§ **The exercise**: From the listing below, return each line that includes "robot".

§ **Dataset excerpt**:
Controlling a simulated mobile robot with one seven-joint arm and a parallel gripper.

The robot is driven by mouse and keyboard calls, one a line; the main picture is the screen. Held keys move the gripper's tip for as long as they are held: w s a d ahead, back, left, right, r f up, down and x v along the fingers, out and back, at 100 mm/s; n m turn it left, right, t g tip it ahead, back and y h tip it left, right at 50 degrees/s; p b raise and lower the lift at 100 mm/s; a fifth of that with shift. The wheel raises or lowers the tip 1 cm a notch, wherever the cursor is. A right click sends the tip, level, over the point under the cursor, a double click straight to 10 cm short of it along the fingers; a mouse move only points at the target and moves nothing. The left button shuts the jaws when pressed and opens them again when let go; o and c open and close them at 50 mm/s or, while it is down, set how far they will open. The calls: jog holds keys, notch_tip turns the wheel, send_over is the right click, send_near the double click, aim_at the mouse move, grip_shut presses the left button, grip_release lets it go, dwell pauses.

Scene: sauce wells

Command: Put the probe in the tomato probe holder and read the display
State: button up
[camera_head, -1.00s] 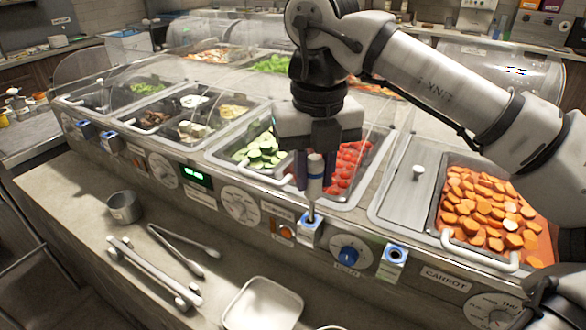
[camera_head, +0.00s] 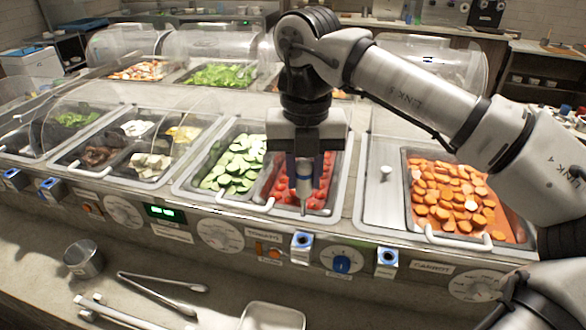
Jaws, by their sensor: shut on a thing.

§ **Response**:
Controlling a simulated mobile robot with one seven-joint arm and a parallel gripper.
The robot is driven by mouse and keyboard calls, one a line; the main picture is the screen. Held keys move the gripper's tip for as long as they are held: w s a d ahead, back, left, right, r f up, down and x v along the fingers, out and back, at 100 mm/s; n m turn it left, right, t g tip it ahead, back and y h tip it left, right at 50 degrees/s; p b raise and lower the lift at 100 mm/s; a fifth of that with shift. The wheel raises or lowers the tip 1 cm a notch, wherever the cursor is. A right click sends the tip, level, over the point under the cursor, a double click straight to 10 cm short of it along the fingers; a mouse move only points at the target and moves nothing. The left button shuts the jaws when pressed and opens them again when let go; o and c open and close them at 50 mm/s or, while it is down, set how far they will open. The calls: jog holds keys, notch_tip turns the wheel, send_over is the right click, send_near the double click, aim_at the mouse move, grip_shut presses the left button, grip_release lets it go, dwell pauses.

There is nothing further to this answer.